History of the Peloponnesian War
Thucydides
Thucydides. The English works of Thomas Hobbes of Malmesbury. Hobbes, Thomas. translator. London: John Bohn, 1843.
Thus spake Pericles. The Athenians, liking best of his advice, decreed as he would have them, answering the Lacedaemonians according to his direction, both in particulars as he had spoken and generally, that they would do nothing on command, but were ready to answer their accusations upon equal terms by way of arbitrament. So the ambassadors went home, and after these there came no more.
These were the quarrels and differences on either side before the war, which quarrels began presently upon the business of Epidamnus and Corcyra. Nevertheless there was still commerce betwixt them, and they went to each other without any herald, though not without jealousy. For the things that had passed were but the confusion of the articles and matter of the war to follow.
The war between the Athenians and the Peloponnesians beginneth now from the time they had no longer commerce one with another without a herald, and that having once begun it they warred without intermission. And it is written in order by summers and winters according as from time to time the several matters came to pass.
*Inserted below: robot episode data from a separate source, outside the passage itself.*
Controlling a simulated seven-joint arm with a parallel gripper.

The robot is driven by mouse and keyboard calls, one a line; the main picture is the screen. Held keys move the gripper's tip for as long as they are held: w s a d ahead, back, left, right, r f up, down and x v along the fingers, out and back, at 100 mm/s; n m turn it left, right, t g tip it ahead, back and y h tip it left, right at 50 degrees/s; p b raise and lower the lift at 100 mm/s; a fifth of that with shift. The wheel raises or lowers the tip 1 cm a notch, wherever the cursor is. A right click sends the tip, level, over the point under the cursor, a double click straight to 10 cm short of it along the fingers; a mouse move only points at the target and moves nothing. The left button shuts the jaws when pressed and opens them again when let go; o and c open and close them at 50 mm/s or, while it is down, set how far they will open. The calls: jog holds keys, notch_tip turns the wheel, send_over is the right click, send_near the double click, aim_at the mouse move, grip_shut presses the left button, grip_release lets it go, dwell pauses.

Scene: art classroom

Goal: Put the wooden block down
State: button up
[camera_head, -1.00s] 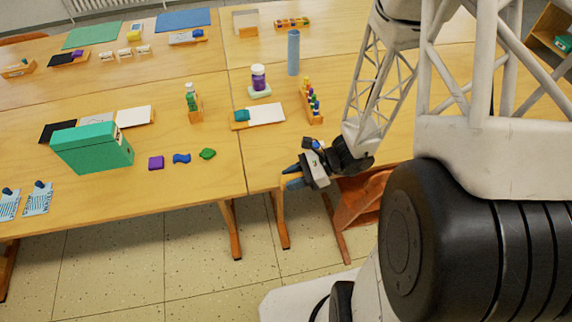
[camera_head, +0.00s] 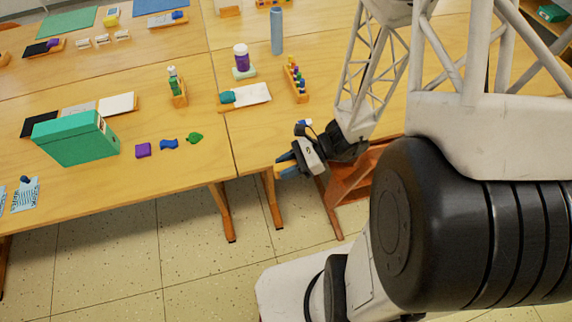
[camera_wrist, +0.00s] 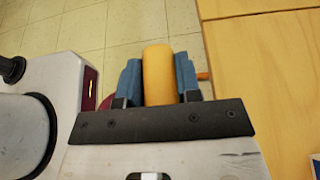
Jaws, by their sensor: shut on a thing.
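My gripper (camera_head: 286,168) is at the front edge of the near right table (camera_head: 262,128) in the head view. In the wrist view my gripper (camera_wrist: 159,75) has its two blue fingers on either side of a yellow-orange wooden block (camera_wrist: 158,76). The fingers are shut on the block, and it points out past them. A small part of the block (camera_head: 281,172) shows between the fingers in the head view. Below it in the wrist view is tiled floor, with the table edge (camera_wrist: 215,60) just to the right. Whether the block touches anything else cannot be told.
A green box (camera_head: 75,138) and small purple, blue and green pieces (camera_head: 168,144) are on the left table. A tray with a white sheet (camera_head: 250,97) and a peg rack (camera_head: 296,82) stand farther back. An orange-brown chair (camera_head: 345,185) is beneath my arm. Bare tabletop lies near the seam.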

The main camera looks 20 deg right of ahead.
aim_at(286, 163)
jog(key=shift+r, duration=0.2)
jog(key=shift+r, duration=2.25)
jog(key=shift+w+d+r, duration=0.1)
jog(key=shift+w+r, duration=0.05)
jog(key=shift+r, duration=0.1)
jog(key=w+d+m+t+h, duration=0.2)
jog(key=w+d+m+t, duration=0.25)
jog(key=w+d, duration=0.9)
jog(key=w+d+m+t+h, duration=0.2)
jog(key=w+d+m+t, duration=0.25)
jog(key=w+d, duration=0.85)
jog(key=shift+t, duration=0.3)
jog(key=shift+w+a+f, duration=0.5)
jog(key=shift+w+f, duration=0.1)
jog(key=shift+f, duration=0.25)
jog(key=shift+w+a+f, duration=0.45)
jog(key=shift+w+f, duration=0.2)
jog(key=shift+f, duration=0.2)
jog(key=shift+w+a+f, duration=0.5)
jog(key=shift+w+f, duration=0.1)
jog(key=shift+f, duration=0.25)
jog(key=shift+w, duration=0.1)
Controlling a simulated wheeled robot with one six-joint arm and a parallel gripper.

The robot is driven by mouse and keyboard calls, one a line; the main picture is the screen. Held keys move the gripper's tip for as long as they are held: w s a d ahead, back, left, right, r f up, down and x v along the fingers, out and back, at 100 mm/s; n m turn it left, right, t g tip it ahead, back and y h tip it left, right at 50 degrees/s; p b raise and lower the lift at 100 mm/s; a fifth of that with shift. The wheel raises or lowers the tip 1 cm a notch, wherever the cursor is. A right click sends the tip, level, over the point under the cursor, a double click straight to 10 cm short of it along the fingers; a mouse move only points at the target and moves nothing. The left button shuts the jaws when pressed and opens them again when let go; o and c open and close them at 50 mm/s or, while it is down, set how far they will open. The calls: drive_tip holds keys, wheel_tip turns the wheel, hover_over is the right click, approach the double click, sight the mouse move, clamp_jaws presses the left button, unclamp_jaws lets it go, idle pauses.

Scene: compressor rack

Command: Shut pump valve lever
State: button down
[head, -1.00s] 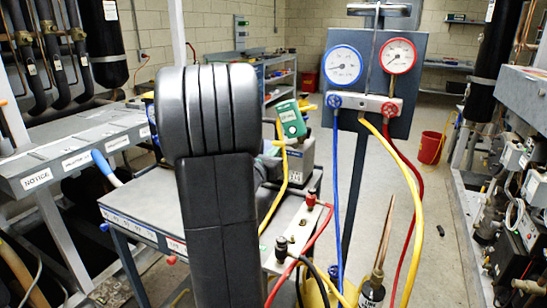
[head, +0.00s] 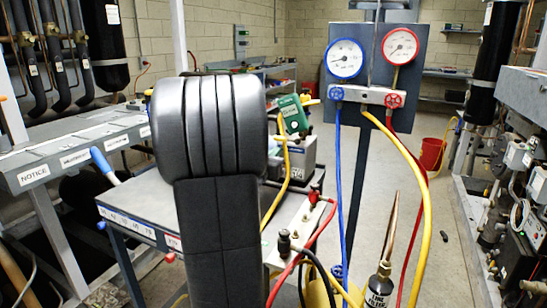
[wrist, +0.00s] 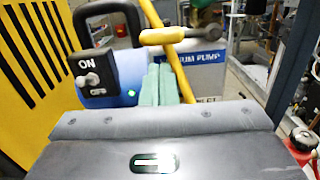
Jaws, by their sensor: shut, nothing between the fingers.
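The vacuum pump shows in the wrist view as a blue body (wrist: 118,100) with a black ON switch box and a part-hidden "PUMP" label. A brass-yellow lever (wrist: 185,35) lies roughly level across the top of the view, with a yellow hose passing behind it. My gripper (wrist: 165,84) has its green fingertips shut and empty, below the lever in the picture and in front of the pump. I cannot tell whether it touches anything. In the head view the pump (head: 297,158) is partly hidden behind my arm, and my fingertips are hidden too.
A gauge board (head: 378,65) with blue, red and yellow hoses stands right of the pump. A torch-like bottle with a copper tip (head: 382,275) is at front right. A workbench (head: 75,160) is at left. Open floor lies beyond, with a red bucket (head: 432,153).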

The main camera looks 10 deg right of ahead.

The peace, which after the winning of Euboea was concluded for thirty years, lasted fourteen years. But in the fifteenth year, being the forty-eighth of the priesthood of Chrysis in Argos, Aenesias being then ephor at Sparta and Pythadorus, archon of Athens, having then two months of his government to come, in the sixth month after the battle at Potidaea and in the beginning of the spring, three hundred and odd Thebans led by Pythangelus the son of Phyleides and Diemporus the son of Onetoridas, Boeotian rulers, about the first watch of the night entered with their arms into Plataea, a city of Boeotia and confederate of the Athenians.